• DATA PROVIDED:
══════════
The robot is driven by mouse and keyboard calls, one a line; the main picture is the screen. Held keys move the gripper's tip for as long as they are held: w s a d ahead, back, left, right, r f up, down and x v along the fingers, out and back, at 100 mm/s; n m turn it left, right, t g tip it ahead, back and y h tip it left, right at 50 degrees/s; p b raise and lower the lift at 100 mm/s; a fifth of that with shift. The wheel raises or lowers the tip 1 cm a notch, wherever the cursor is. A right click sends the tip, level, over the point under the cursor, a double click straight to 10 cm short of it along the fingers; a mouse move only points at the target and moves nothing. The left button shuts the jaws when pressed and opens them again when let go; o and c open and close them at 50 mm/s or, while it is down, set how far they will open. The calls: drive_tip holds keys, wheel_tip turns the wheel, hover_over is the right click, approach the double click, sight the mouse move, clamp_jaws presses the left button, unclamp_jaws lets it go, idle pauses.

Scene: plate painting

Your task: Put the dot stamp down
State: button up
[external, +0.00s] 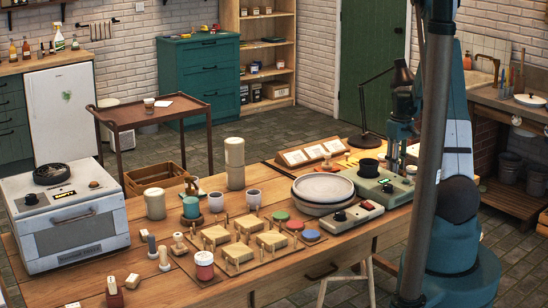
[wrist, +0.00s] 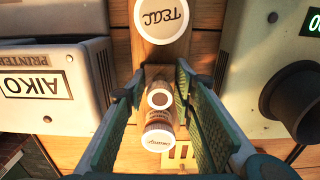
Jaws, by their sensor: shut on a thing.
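My gripper (wrist: 160,88) is shut on a small wooden stamp, the dot stamp (wrist: 158,98), in the wrist view. The stamp's round end shows a dark dot inside a pale ring, between the two green jaws. In the external view my gripper (external: 399,118) is at the back right of the wooden worktable, beside the lamp and behind the machine with the black knob. The stamp cannot be made out there. Whether its lower end touches anything is hidden.
A printer (wrist: 45,85) is at left and a machine with a black knob (wrist: 305,98) at right. A round item with a lettered white top (wrist: 158,141) is close below the stamp.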

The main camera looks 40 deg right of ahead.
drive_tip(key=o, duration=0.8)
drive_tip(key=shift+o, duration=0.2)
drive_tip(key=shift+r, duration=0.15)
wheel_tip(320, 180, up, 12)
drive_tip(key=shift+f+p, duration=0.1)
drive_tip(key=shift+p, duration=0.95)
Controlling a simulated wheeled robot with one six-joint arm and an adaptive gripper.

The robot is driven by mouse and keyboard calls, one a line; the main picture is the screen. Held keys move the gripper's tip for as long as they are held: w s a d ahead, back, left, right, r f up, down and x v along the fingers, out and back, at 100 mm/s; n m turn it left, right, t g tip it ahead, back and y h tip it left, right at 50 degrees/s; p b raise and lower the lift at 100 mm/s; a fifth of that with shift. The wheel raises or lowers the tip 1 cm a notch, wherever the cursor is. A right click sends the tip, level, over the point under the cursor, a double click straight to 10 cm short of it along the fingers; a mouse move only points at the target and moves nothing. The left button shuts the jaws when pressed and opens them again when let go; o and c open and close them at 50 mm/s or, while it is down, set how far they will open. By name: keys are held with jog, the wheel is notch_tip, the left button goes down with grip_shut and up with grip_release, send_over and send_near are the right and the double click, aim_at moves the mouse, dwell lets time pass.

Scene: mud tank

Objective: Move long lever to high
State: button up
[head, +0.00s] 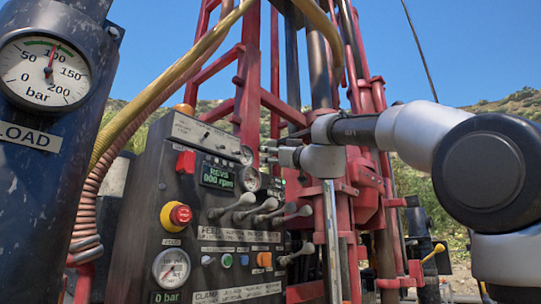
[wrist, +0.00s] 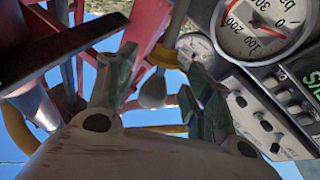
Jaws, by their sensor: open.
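My gripper (head: 280,153) is in the head view, to the right of the black control panel's upper part and close to its gauges. In the wrist view my gripper (wrist: 160,70) has its two dark fingers spread apart. A pale grey rounded lever knob (wrist: 152,92) shows in the gap between them; I cannot tell how deep it lies or whether a finger touches it. I cannot tell for sure which is the long lever.
The control panel (head: 150,215) carries a red emergency button (head: 180,215), a green display (head: 217,177) and small gauges. A big pressure gauge (wrist: 262,25) is close in the wrist view. Red rig beams (head: 250,85) and hoses stand behind. A yellow-knobbed handle (head: 438,249) is far right.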

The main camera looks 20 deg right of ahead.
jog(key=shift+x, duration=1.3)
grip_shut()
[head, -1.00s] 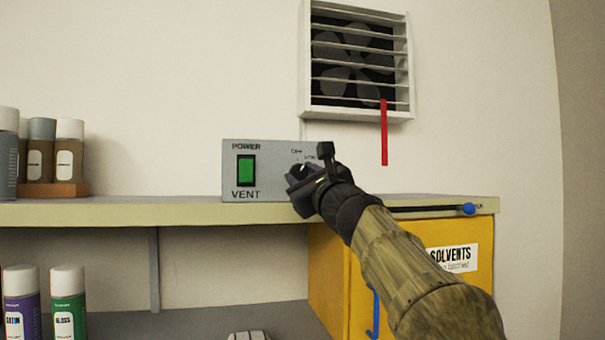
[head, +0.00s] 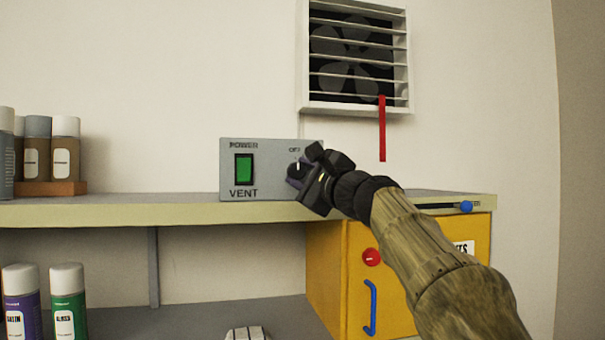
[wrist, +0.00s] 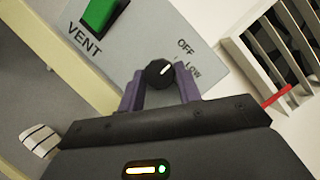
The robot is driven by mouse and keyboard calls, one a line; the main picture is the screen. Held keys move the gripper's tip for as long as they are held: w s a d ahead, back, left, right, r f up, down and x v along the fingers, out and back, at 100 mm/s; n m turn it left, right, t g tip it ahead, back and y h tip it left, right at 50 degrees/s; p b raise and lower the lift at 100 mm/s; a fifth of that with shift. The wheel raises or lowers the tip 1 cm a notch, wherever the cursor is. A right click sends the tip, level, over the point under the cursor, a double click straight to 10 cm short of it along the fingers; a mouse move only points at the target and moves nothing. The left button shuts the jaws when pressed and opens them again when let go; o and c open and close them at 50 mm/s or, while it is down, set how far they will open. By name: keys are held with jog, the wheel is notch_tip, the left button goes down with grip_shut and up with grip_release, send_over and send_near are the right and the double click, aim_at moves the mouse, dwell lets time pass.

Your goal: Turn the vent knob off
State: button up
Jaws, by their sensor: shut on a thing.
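The vent knob (wrist: 160,74) is a small round black dial with a white pointer line, on the grey VENT control box (head: 270,150). In the wrist view it sits between the two purple fingers of my gripper (wrist: 160,88), which is shut on it. The pointer is aimed up and right, roughly toward the OFF label (wrist: 185,47), with the LOW label (wrist: 194,70) beside it. The exact setting is hard to tell. In the head view my gripper (head: 306,180) covers the right part of the box. A green power switch (head: 244,169) is left of the knob.
A slatted wall fan (head: 355,57) with a red ribbon (head: 382,130) is above right. The box stands on a shelf (head: 120,210). A yellow cabinet (head: 330,270) is below. Spray cans (head: 66,150) stand at the left.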

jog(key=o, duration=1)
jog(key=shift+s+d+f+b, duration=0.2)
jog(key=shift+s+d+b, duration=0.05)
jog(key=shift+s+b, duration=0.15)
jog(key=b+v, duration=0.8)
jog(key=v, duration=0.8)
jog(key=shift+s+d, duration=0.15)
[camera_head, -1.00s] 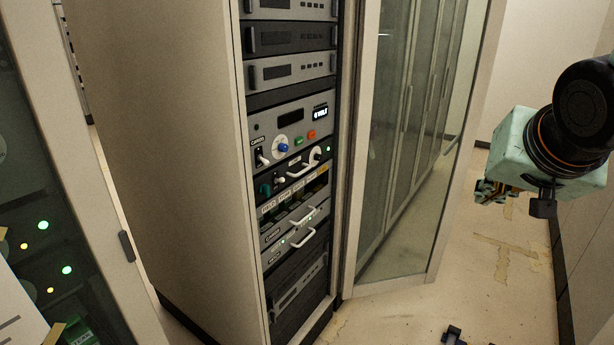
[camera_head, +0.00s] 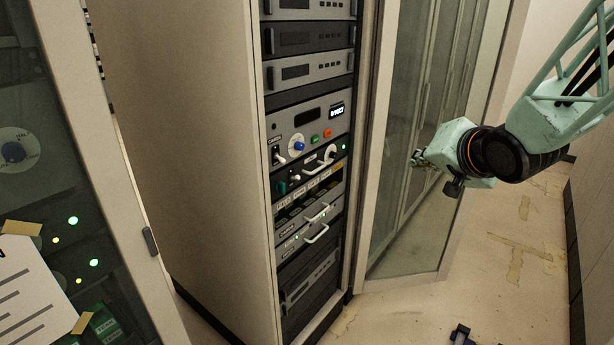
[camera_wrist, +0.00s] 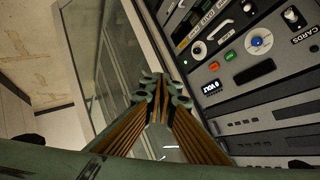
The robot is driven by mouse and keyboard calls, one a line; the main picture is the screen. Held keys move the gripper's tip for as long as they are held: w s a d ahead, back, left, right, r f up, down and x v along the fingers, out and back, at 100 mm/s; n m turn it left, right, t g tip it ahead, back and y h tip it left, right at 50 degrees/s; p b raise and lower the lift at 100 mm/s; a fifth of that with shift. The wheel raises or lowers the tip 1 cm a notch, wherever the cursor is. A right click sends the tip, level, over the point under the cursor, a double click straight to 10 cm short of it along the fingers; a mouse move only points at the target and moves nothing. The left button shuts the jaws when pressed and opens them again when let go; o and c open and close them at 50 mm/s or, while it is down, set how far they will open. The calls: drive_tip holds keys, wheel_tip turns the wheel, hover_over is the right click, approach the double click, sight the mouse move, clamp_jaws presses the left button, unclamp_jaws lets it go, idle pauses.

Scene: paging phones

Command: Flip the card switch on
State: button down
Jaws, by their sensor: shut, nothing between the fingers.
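The card switch (camera_head: 279,157) is a small pale lever on a black plate, at the left of a grey panel (camera_head: 312,112) in the open rack. In the wrist view the switch (camera_wrist: 293,17) is near the top right corner, beside a label reading CARDS. The lever's exact position is too small to tell. My gripper (camera_head: 418,158) is shut and empty, in the air to the right of the rack, in front of the glass door. In the wrist view its fingertips (camera_wrist: 164,87) are together, apart from the panel.
The panel also has a blue knob (camera_head: 299,145), green and orange buttons and a small lit display. Below are a handled unit (camera_head: 319,166) and drawers with white handles. An open glass door (camera_head: 420,150) stands right of the rack. A cabinet (camera_head: 50,170) is at left.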

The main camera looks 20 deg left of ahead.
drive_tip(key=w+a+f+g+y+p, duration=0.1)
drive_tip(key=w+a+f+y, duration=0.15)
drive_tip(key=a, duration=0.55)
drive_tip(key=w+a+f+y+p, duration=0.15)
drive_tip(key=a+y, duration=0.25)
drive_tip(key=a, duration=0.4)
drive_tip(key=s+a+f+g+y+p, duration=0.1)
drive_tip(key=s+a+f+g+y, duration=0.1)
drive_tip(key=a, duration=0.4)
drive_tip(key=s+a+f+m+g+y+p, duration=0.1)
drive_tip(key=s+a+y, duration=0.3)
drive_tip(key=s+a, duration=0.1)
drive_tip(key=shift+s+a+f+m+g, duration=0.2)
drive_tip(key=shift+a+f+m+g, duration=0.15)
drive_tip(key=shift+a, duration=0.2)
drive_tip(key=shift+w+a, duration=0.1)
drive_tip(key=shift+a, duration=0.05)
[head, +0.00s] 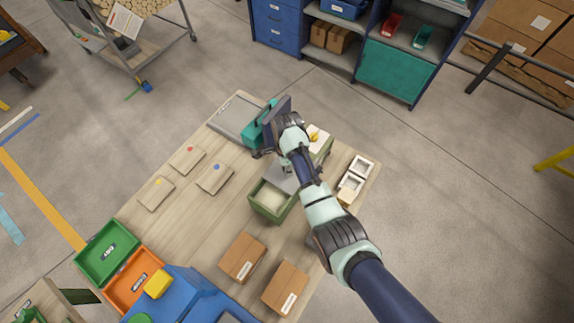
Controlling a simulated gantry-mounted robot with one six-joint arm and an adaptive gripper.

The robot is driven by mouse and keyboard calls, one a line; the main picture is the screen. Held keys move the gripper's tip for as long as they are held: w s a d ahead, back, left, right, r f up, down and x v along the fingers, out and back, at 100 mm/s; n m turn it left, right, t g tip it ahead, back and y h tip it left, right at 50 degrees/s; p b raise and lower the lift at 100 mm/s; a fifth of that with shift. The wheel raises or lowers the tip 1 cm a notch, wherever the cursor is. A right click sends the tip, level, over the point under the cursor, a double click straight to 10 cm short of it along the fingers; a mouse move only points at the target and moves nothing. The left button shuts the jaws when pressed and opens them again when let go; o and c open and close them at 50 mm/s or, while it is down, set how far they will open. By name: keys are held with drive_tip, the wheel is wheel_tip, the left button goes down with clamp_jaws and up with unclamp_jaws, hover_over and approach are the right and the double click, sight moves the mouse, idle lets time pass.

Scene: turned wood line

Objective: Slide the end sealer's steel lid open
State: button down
══════════
• TASK BRIEF: Read the entries and pick out all lines that include the word "Objective".

• THE SOLUTION:
Objective: Move long lever to high
Objective: Slide the end sealer's steel lid open

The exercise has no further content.